The Dixon Ticonderoga Company, one of America's oldest corporations, evolved for over two hundred years and traces its heritage to the proponents of the American Revolution and to the very foundations of the United States. With the merger of the Bryn Mawr Corporation and the Joseph Dixon Crucible Co. in 1983, the lineage's of a number of pioneer American industries were joined together, much like the branches of an ancient spreading oak tree. The heritage of corporation known as the Philadelphia to Lancaster Turnpike Road Company - is joined with that of: Joseph Dixon, the founder of Americas graphite industry; the American Crayon Co., one of the country's oldest school suppliers: and Louis Prang, the world-renowned chromolithographer and art educator; and a number of other early American companies.

The company's American heritage includes pioneering work in manufacturing, advertising and marketing. For example, Joseph Dixon and Orestes Cleveland were the first to mechanize pencil manufacturing; William Hooper, on behalf of the American Graphite Co., devised the machinery that gave America its first graphite ore concentrating process: and Dr. Francis F. Field and William D. Curtis independently developed processes for the refinement of "crude natural chalk: into America's finest chalkboard crayons. Among all the other amazing inventions and processes created by Joseph Dixon himself were his use of lithography, artistic pencil drawings, drawing competitions, and public demonstrations in the advertising and marketing of his main product, graphite.
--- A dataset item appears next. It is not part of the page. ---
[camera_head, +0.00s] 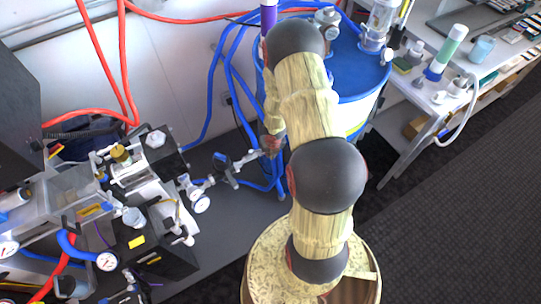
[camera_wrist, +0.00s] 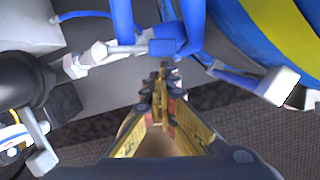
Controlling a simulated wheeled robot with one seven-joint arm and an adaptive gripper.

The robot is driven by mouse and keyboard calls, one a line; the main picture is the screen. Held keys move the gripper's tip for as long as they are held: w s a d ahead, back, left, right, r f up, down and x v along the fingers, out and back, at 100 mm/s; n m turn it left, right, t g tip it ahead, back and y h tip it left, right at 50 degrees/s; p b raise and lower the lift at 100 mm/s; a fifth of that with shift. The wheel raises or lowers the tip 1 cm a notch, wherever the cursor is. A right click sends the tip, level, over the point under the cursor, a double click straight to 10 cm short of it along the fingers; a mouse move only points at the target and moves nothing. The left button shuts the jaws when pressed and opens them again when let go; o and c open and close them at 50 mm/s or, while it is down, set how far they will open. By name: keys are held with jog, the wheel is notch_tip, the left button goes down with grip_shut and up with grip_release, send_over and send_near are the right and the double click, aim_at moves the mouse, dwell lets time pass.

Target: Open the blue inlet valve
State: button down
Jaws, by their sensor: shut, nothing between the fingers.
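The blue inlet valve (camera_head: 224,165) sits in the metal pipe run between the pump unit and the blue drum in the head view. In the wrist view a blue part, likely its handle (camera_wrist: 168,47), lies just beyond my fingertips, beside a metal rod. My gripper (camera_wrist: 162,80) is shut with nothing between its fingers and points toward that blue part. I cannot tell whether the fingertips touch it. In the head view my gripper (camera_head: 272,147) is partly hidden by my arm, right of the valve, near the drum.
The blue drum (camera_head: 357,75) stands behind my arm. The pump unit (camera_head: 140,165) with gauges is at the left. Blue hoses (camera_head: 238,90) and red hoses (camera_head: 110,70) run along the wall. A white table (camera_head: 425,95) stands at the right. Dark floor at the lower right is clear.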

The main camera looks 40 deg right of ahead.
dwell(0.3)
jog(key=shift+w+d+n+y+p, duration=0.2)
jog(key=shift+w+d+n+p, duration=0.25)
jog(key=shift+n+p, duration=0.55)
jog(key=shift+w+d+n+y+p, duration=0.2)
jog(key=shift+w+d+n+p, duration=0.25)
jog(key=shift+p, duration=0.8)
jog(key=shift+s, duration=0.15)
The never-ending quest for quality raw materials advanced the company's interests around the world. Around 1870 the JDCC secured its own dedicated source of cedar in Florida; the Dixon Mill was first located at Tampa and later at Crystal River. The company's search for graphite, its primary raw material, connects it with President Franklin Pierce of New Hampshire, America's leading pioneer geologists and scientists, the exotic ports of Ceylon and Madagascar, and the graphite mines of New York, Texas, Mexico and Germany.

The company's history is not without its personalities and passion. The Philadelphia to Lancaster Turnpike Road Company and the move for American manufactures both sprang from the inspiration of men such as Alexander Hamilton, Willimam Bingham, Benjamin Franklin, John Morton, and John Nicholson. Joseph Dixon, a man of great distinction in his own right, was associated with such well-known and dynamic historical figures as George and Francis Peabody, Benjamin Silliman, Nathaniel Hawthorne, Henry David Thoreau, Cyrus Alger, Samuel F. B. Morse and many others.

The incredible story - the incredible American heritage of the Dixon Ticonderoga Company - emerged as much more than a simple reporting of facts, figures, and events. Each facet of the company's disparate development was based upon one simple principal: Best of Its Kind. When the turnpike roads were planned and constructed, the best route, the best materials, and the best means of construction possible were implemented. When Joseph Dixon strove to produce his graphite crucibles, only the best clay, the best graphite, and the best workmen could get the job done. When Dr. Field and William D. Curtis created their chalkboard crayons, only the best naturally chalk and the best processes would do. When Louis Prang sought to replace European water color paints with a domestic product, only the very best manufacturer - the American Crayon Company - could meet his standards. In fact, this one theme - Best of Its Kind - both directly and indirectly, persists throughout the Dixon Ticonderoga Company story. The Dixon Ticonderoga Company has emerged through being the very Best of Its Kind.